Lab09: Point Process Analysis

Read in Data

# Tree locations
urkiola.sf <- st_read("urkiola.shp")
# Park boundary
urkiola.win <- st_read("urkiolaWindow.shp")
urkiola.win <- as.owin(urkiola.win)
# First extract coordinates
urkiola.crds <- st_coordinates(urkiola.sf)
## Convert to ppp
urkiola.ppp <- ppp(x = urkiola.crds[, 1], y = urkiola.crds[,2], 
                   marks = as.factor(urkiola.sf$tree), window = urkiola.win)

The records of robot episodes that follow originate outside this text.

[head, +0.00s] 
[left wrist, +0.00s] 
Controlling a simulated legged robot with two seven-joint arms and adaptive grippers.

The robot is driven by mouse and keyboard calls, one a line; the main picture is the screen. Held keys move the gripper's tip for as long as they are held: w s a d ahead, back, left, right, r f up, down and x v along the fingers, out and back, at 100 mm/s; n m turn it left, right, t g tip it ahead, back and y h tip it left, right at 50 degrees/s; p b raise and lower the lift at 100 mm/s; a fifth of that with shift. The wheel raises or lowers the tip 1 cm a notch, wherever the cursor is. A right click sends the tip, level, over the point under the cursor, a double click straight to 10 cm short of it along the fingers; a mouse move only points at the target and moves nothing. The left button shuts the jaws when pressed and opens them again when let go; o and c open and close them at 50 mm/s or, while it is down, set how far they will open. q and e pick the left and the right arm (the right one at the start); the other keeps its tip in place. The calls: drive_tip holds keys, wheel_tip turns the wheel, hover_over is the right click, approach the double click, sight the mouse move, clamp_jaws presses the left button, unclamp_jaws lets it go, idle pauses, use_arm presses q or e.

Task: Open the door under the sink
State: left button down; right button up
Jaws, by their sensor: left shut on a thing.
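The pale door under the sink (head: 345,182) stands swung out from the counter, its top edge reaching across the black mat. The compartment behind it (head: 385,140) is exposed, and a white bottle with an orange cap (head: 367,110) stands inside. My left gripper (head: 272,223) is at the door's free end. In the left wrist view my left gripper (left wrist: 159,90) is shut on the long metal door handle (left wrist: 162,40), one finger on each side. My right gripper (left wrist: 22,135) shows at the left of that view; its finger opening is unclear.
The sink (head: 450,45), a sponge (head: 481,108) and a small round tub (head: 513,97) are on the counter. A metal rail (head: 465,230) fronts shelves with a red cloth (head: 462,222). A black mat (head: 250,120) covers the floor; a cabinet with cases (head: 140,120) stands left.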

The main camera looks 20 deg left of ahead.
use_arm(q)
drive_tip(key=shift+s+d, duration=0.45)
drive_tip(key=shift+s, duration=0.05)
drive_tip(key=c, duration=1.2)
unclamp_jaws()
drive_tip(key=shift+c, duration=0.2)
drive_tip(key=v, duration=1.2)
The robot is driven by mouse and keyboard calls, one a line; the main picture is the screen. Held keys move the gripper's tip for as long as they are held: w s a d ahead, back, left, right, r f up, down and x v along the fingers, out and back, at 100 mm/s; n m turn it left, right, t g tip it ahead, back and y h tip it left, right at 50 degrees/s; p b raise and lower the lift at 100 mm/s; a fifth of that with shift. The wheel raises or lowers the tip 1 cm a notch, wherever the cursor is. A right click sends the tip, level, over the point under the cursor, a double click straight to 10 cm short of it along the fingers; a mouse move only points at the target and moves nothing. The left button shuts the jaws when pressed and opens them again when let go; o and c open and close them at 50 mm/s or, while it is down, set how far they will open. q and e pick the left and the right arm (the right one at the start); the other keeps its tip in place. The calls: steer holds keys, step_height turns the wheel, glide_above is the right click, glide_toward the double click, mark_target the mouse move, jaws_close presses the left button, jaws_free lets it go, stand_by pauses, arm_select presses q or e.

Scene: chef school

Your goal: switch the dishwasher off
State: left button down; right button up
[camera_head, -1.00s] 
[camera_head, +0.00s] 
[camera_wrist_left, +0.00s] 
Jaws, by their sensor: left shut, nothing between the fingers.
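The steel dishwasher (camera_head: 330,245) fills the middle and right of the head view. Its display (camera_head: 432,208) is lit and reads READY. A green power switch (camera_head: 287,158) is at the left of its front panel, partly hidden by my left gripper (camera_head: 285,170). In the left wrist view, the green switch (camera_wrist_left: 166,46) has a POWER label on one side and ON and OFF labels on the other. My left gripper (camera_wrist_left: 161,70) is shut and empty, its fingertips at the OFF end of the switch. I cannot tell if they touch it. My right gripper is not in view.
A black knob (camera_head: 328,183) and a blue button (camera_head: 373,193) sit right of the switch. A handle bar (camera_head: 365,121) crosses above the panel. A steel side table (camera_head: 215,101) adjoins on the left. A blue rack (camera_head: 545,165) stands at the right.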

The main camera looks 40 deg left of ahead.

Plot tree and park boundary

plot(urkiola.ppp)

Intensity using summary function

summary(urkiola.ppp)

## Marked planar point pattern:  1245 points
## Average intensity 0.06564029 points per square unit
## 
## Coordinates are given to 1 decimal place
## i.e. rounded to the nearest multiple of 0.1 units
## 
## Multitype:
##       frequency proportion  intensity
## birch       886  0.7116466 0.04671269
## oak         359  0.2883534 0.01892760
## 
## Window: polygonal boundary
## single connected closed polygon with 44 vertices
## enclosing rectangle: [0.05, 219.95] x [0.05, 149.95] units
##                      (219.9 x 149.9 units)
## Window area = 18967 square units
## Fraction of frame area: 0.575

Plot the distribution of the two tree species

plot(split(urkiola.ppp), main = "All marks")

Kernel Density plot

plot(density(split(urkiola.ppp)))

From the density plots, there is little overlap between the species in the park.

Ripley’s K Function Oak

urkoak = split(urkiola.ppp)$oak
urkbirch = split(urkiola.ppp)$birch

oak.kest = Kest(urkoak)
plot(oak.kest)

oakkest.mc = envelope(urkoak, fun='Kest', nsim=99, verbose=FALSE)
plot(oakkest.mc, shade=c("hi", "lo"))

summary(oakkest.mc)

## Pointwise critical envelopes for K(r)
## and observed value for 'urkoak'
## Obtained from 99 simulations of CSR
## Alternative: two.sided
## Upper envelope: pointwise maximum of simulated curves
## Lower envelope: pointwise minimum of simulated curves
## Significance level of Monte Carlo test: 2/100 = 0.02
## Data: urkoak

The oak tree species spatial distribution shows a clustered pattern.Using the summary function, the significance level of Monte Carlo test was 2/100 = 0.02.

Ripley’s K Function Birch

birch.kest = Kest(urkbirch)
plot(birch.kest)

birchkest.mc = envelope(urkbirch, fun='Kest', nsim=99, verbose=FALSE)
plot(birchkest.mc, shade=c("hi", "lo"))

summary(birchkest.mc)

## Pointwise critical envelopes for K(r)
## and observed value for 'urkbirch'
## Obtained from 99 simulations of CSR
## Alternative: two.sided
## Upper envelope: pointwise maximum of simulated curves
## Lower envelope: pointwise minimum of simulated curves
## Significance level of Monte Carlo test: 2/100 = 0.02
## Data: urkbirch

The birch tree species spatial distribution also shows a clustered pattern. Using the summary function, the significance level of Monte Carlo test was 2/100 = 0.02.

Cross-dependence

urkiola1.kc <- envelope(urkiola.ppp, 
                      Kcross,
                       i = "oak", 
                       j = "birch",
                       nsim = 99, 
                       verbose = FALSE)

plot(urkiola1.kc)

summary(urkiola1.kc)

## Pointwise critical envelopes for Kcross["oak", "birch"](r)
## and observed value for 'urkiola.ppp'
## Obtained from 99 simulations of CSR
## Alternative: two.sided
## Upper envelope: pointwise maximum of simulated curves
## Lower envelope: pointwise minimum of simulated curves
## Significance level of Monte Carlo test: 2/100 = 0.02
## Data: urkiola.ppp

The combined distribution of tree species is random because the observed curved follows the expected line, within the envelope.